Sejak tahun 1970-an wacana seksualitas sudah merebak dikalangan seluruh rakyat. Karena wacana ini menoleransikan masalah aborsi, penggunaan alat kontrasepsi, pernikahan sebelum menikah, pornografi, prostitusi dan homo seksualitas. Pelegalisasian homo seksualitas dibawa oleh orang perancis melalui The French Napoleonic Code yang dilaksanakan pada tahun 1811 dimana homoseksual dijamin keliberalannya dalam sebuah kebijakan namun belum sampai kejenjang pernikahan. Seiring dengan perkemabangan jaman maka timbullah kaum homoseksual dan lesbian (the dutch gay and lesbian movement) gerakan homoseksual dan lesbian pertama kali yang dilakuakn dibenua eropa yang diikuti hampir seluruh dunia. Namun gerkan ini mendapat kritikan dari gereja katolik, dan NAZI yang pada saat itu menguasai Belanda. Namun setelah perang dunia II gerakan ini mendapat kejayaannya karena lingkungan belanda menerima struktur masyarakat minoritas. Belanda sangat menjunjung tinggi Homo seksual karena masayarakatnya percaya bahwa akan adanya hubungan cinta yang seimbang meskipun mereka sesama jenis. Setelah mengalami perjalanan yang cukup panjang, akhirnya pemerintah melakukan rekrontuksi aktifitas-aktifitas yang menurut mereka pendiskriminasian terhadap kaum homoseksual. Pada tahun 1974 pemerintah menginjinkan kepada kaum homoseksual untuk dapat masuk kedalam ranah militer. Pada tahun 1980 kaum homoseksual diijinkan melakukan parade di kota dengan pengawasan dari kepolisian.

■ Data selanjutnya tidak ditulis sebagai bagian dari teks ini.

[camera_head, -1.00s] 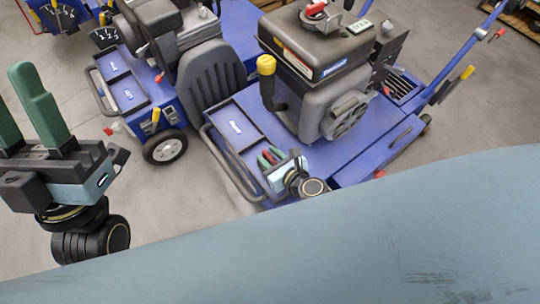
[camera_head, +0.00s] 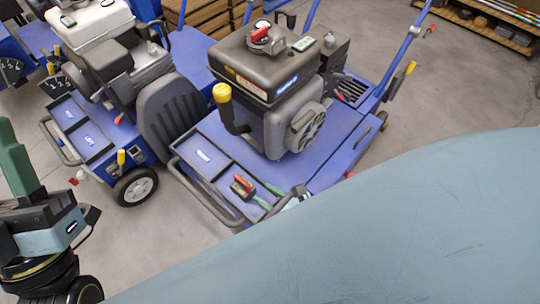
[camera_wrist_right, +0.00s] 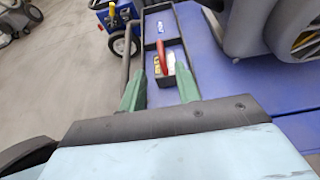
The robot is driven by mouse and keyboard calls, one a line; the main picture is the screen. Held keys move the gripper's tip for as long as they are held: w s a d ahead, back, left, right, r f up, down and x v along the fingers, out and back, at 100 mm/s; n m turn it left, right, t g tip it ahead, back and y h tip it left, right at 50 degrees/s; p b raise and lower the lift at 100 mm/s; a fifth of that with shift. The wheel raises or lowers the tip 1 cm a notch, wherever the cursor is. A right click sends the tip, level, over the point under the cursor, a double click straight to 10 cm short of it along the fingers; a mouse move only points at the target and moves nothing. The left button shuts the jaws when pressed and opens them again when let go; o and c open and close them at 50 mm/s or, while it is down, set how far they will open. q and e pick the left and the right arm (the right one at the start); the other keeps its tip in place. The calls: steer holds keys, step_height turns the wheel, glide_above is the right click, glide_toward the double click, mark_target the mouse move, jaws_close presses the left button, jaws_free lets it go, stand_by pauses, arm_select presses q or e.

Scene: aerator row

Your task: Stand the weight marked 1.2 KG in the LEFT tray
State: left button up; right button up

Perlawanan terhadap kaum Homoseksual
Kaum homoseksual mendapatkan tantangan dari kaum anti homoseksual, homoseksual dianggap sebagi kegiatan yang menyimpang pada aturan dan norma yang berlaku. Hal ini menjadi suatu ancaman terhadap bangsa yang menjadikan moralitas suatu bangsa menurun. Terdapat perbedaan yang membuat diskriminasi terhadap kaum homoseksual, kaum ini digolongkan sebagai makhluk yang tidak meiliki norma dalam kehidupan. Komisi Eropa mengecam Belanda karena perundang-undangannya memberikan banyak peluang mendiskriminasi kaum homoseksual. Anggota parlemen Boris van der Ham dari partai sosial liberal D66, mengajukan gagasan untuk mengubah undang-undang mengenai hak perlakuan sama. Undang-undang yang sekarang ini memudahkan lembaga-lembaga religius menolak calon karyawan homoseksual yang melamar di situ. Undang-undang Belanda mengenai hak perlakuan sama tidak sejalan dengan pedoman anti-diskriminasi Uni Eropa. Demikian kesimpulan Komisi Eropa. Kini pemerintah Belanda di Den Haag, diberi waktu dua bulan untuk bereaksi. Apabila Belanda tidak bergeming, maka Komisi Eropa bisa mengadukannya di depan hakim Eropa. namun, besar kemungkinan Komisi tidak akan melangkah sejauh itu. Yang jelas undang-undang Belanda tidak memadai.
Menurut Frank van Dalen, ketua organisasi kaum homoseksual Belanda COC, undang-undang itu disusun sedemikian rupa sehingga lembaga-lembaga berazaskan agama seperti sekolah-sekolah kristen, bisa menolak calon pegawai homoseksual. Menurut undang-undang yang sekarang ini kaum homoseksual tidak bisa ditolak dengan alasan mereka itu homo. Namun, perumusan undang-undang itu memberikan peluang bagi sekolah-sekolah kristen untuk menolak kaum homoseksual berdasarkan gaya hidup mereka yang tidak sesuai dengan prinsip-prinsip religius sekolah tersebut.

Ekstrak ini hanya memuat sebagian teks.